Comme en Belgique, la législation sur le recrutement des joueurs, la publicité et la dépendance au jeu est aussi en cours de modification au Pays-Bas. Dans ce contexte le député, Evert-Jan Slootweg, a posé une série de questions au ministre de la Protection Juridique, Franc Weerwind. Selon l’addendum au rapport annuel de la KSA (Kansspelautoriteit), l’autorité néerlandaise qui contrôle le paysage des jeux d’argent, « le nombre d’heures passées par les joueurs sur internet connaît un développement inquiétant », estime Evert-Jan Slootweg. Franc Weerwind ne partage pas cet avis en réponse. « Les chiffres ne donnent pas une image complète de la situation. Si le nombre d’heures que les gens passent sur les sites Web des prestataires légaux a augmenté depuis le 1er octobre 2021, cela ne signifie pas automatiquement que le nombre total d’heures jouées a augmenté ». De plus, « ce n’est pas forcément un mauvais signe que l’on joue plus chez les prestataires légaux. C’est l’un des objectifs de la politique néerlandaise des jeux de hasard : garantir que lorsque les gens jouent, ils le font de la manière la plus sûre possible ».
Les jeunes adultes surreprésentés
Dans une seconde question, le député Evert-Jan Slootweg souhaite connaître l’ampleur exacte de l’augmentation du nombre de joueurs. Franc Weerwind lui répond : « Nous n’avons pas de chiffres exacts pour la période qui court avant le 1er octobre 2021. En revanche, ce qui est clair, c’est que les jeunes adultes âgés de 18 à 23 ans sont surreprésentés. Ce groupe correspond à 17 % du nombre total de comptes de joueurs aux Pays-Bas. Ceci alors que ce groupe ne représente que 11% de la population néerlandaise ». Si Franc Weerwind reconnaît que « cela reste un groupe cible vulnérable qu’il faut bien protéger », il rappelle qu’il est précédemment intervenu pour modifier la législation. Au lieu d’empêcher les jeunes de jouer, il estimé préférable, d’« empêcher les jeunes adultes d’être tentés par des primes. Les joueurs de moins de 24 ans ne peuvent plus utiliser les bonus depuis lors ».
Plus d’addicts au jeu « à cause » de la publicité ?

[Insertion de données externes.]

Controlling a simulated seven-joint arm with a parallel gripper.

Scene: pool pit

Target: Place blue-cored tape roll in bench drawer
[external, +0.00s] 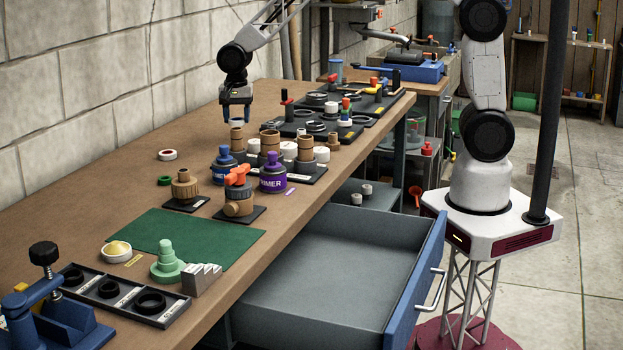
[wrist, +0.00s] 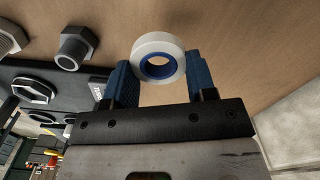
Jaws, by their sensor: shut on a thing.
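The blue-cored tape roll (wrist: 173,43) is a white ring with a blue inner core, seen in the wrist view. My gripper (wrist: 158,75) is shut on it, with one blue finger at each side of the roll. In the external view my gripper (external: 236,112) points down above the far part of the bench, near the wall; the roll is hard to make out there. The bench drawer (external: 325,285) is pulled out at the front right of the bench, and its visible floor is empty.
A white roll with a red core (external: 167,155) and a green ring (external: 164,180) lie on the bench. Blue and purple cans (external: 273,175), brown fittings and black trays stand between my gripper and the drawer. A green mat (external: 185,238) lies nearer the camera.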

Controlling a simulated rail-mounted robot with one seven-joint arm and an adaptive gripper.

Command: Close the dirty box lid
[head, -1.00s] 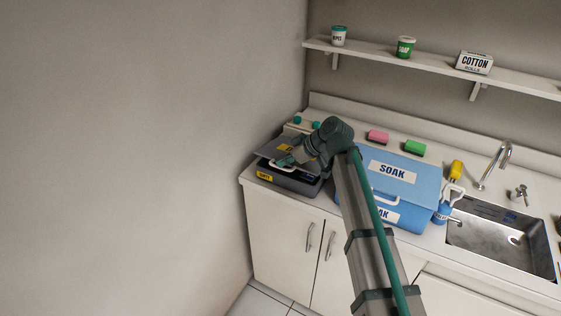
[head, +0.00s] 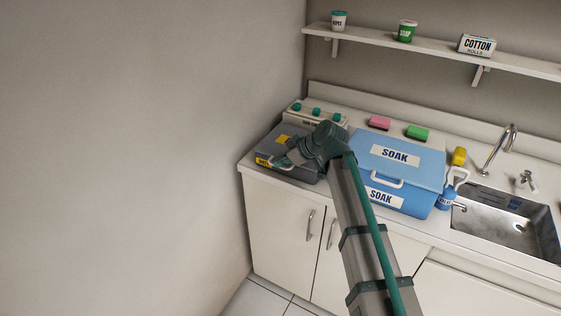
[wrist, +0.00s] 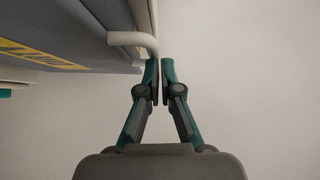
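The dirty box (head: 265,161) is grey with a yellow label and stands at the left end of the counter. Its grey lid (head: 272,143) lies down over the box in the head view; my arm hides part of the seam, so a small gap cannot be ruled out. My gripper (head: 281,163) is at the lid's front edge, by the white handle. In the wrist view, my gripper's fingertips (wrist: 159,76) are close together with nothing visible held between them. The white handle (wrist: 128,39) is just above and left of them, touching or nearly touching the left fingertip.
A blue soak box (head: 408,164) stands right of my arm. Behind the dirty box is a white unit with teal knobs (head: 317,112). Pink (head: 379,122) and green (head: 417,132) sponges lie at the back. A sink (head: 495,222) is at right. A wall bounds the left side.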

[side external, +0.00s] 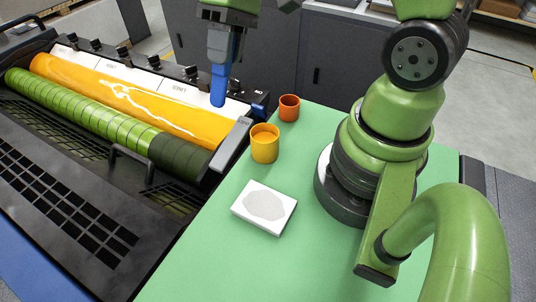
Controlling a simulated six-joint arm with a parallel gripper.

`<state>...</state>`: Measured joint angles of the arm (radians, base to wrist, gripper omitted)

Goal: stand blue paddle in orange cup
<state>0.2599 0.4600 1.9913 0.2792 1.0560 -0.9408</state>
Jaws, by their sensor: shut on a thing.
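The blue paddle (218,92) hangs roughly upright, its lower end free, in the upper middle of the side external view. My gripper (222,48) is shut on its upper part; the jaws partly hide it. The orange cup (289,109), a small reddish-orange one, stands upright on the green table top near its far edge. In the picture, my gripper and the paddle are up and to the left of this cup, apart from it. The inside bottom of the cup is hidden.
A larger yellow cup (265,145) stands just in front and left of the orange cup. A white block with a grey patch (264,207) lies nearer on the green table (215,265). A press with a yellow roller (125,95) borders the table on the left.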

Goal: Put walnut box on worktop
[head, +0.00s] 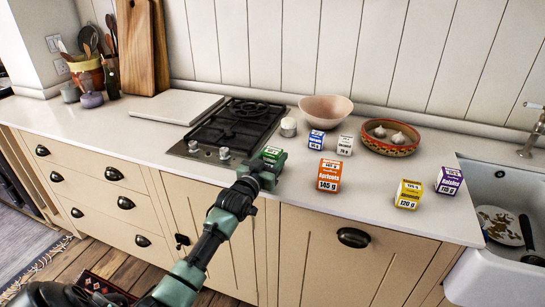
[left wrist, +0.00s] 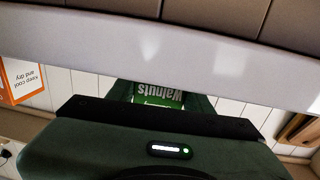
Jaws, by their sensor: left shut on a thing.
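The walnut box is green and white; its printed "Walnuts" face shows upside down in the left wrist view (left wrist: 158,95). In the head view a green part of the walnut box (head: 271,153) shows at the tip of my left arm. My left gripper (head: 272,160) is shut on it, over the front part of the worktop (head: 262,196), right of the hob. Whether the box touches the worktop is hard to tell. Most of the box is hidden by the gripper. My right gripper is in neither view.
An orange apricots box (head: 329,175) stands right of my gripper. The hob (head: 237,128) is at left; a pink bowl (head: 326,110) and a garlic bowl (head: 391,140) are behind. The sink (head: 500,205) is far right.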

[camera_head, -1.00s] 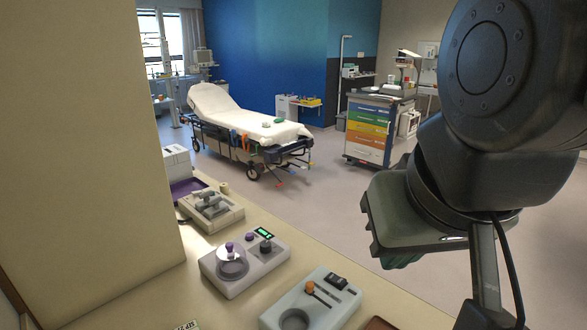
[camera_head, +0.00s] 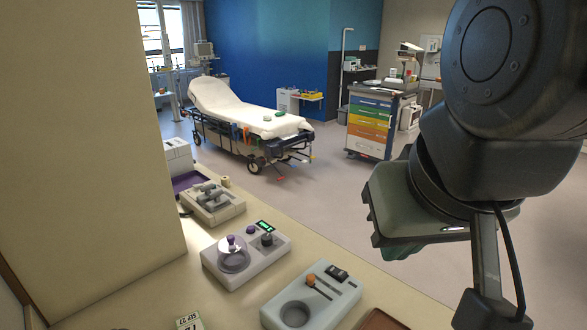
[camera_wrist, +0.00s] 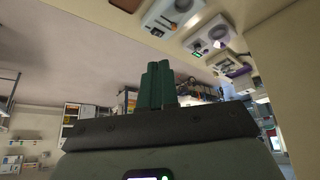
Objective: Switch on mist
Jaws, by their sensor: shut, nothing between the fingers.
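A pale grey unit with a round clear-lidded bowl (camera_head: 234,256), purple knobs, a black knob and a lit green display (camera_head: 265,226) sits on the counter. In front of it is a pale unit with a round well, an orange-tipped lever (camera_head: 312,280) and a black rocker switch (camera_head: 337,272). No mist label is readable, so I cannot tell which control is for mist. Both units also show upside down in the wrist view, the display unit (camera_wrist: 208,38) and the lever unit (camera_wrist: 172,14). My gripper (camera_wrist: 155,80) has its green fingers together, empty, in the air right of the counter, touching nothing.
A third grey unit (camera_head: 213,204), a purple tray (camera_head: 190,183) and a white box stand farther along the counter (camera_head: 130,300). A beige wall panel borders the left. A stretcher (camera_head: 250,120) and a drawer cart (camera_head: 370,125) stand on the floor beyond, with open floor between.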

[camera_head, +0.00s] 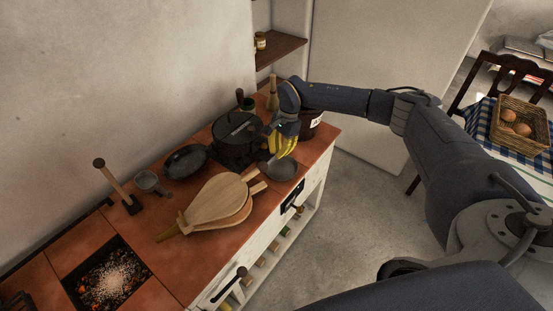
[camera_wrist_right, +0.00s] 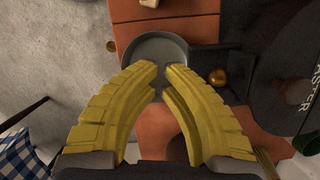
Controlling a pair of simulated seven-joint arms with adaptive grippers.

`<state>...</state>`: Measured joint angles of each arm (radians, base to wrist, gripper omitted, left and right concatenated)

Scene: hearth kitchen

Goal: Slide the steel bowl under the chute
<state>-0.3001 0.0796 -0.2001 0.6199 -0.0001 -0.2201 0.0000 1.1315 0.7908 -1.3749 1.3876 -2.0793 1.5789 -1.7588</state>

« Vincent Van Quickenborne (ministre belge de la Justice, ndlr), a dépeint un tableau selon lequel la publicité a agi comme un accélérateur d’incendie pour les accros aux jeux de hasard », interpelle encore Evert-Jan Slootweg. Et Franc Weerwind de lui confirmer que « la publicité est nécessaire en raison des objectifs de canalisation, soit faire en sorte que les personnes qui souhaitent jouer en ligne le fasse dans un environnement légal et sûr. La meilleure protection, particulièrement pour protéger les groupes les plus vulnérables, demeure l’offre légale ». Et de lui préciser : « Une augmentation du nombre d’addicts aux jeux d’argent par rapport au nombre d’annonces de jeux d’argent, ne peut pas encore être étayée par des chiffres. En effet, le Système national d’information sur l’alcool et les drogues (LADIS) n’est actuellement pas opérationnel. Il sera probablement à nouveau opérationnel à partir du 1er juillet. En conséquence, à partir de l’automne, il y aura à nouveau un aperçu du nombre de personnes qui reçoivent de l’aide pour une dépendance au jeu. A partir de là, des conclusions pourront être tirées ».
La publicité est nécessaire en raison des objectifs de canalisation, soit faire en sorte que les personnes qui souhaitent jouer en ligne le fasse dans un environnement légal et sûr.
Vers une possible interdiction ?
En prévision des choses, Evert-Jan Slootweg demande alors : « si l’augmentation du nombre de personnes addictes aux jeux s’avère exact, cela signifie-t-il qu’une interdiction totale de la publicité ciblée et non ciblée sera nécessaire ? ». Franc Weerwind de lui répondre : « Je ne considère pas souhaitable une interdiction générale de la publicité pour les jeux de hasard. Une dépendance au jeu ne se développe pas en quelques mois. Cela prend en moyenne sept ans, selon les experts en addiction. S’il s’avère que l’ouverture du marché des jeux d’argent et de hasard aux Pays-Bas aura impacté le nombre de joueurs dépendants, nous prendrons alors des mesures supplémentaires ».
En mars 2021, les Pays-Bas se sont dotés d’une nouvelle législation sur les jeux de hasard et d’argent pour libéraliser le secteur. « Globalement, la nouvelle loi néerlandaise a toutes les caractéristiques pour garantir un cadre réglementaire libre et équitable », a précisé par voie de presse Franc Weerwind. « C’est une aubaine pour les opérateurs. En plus de garantir un cadre sécurisé pour les joueurs, cette loi favorise la croissance économique ».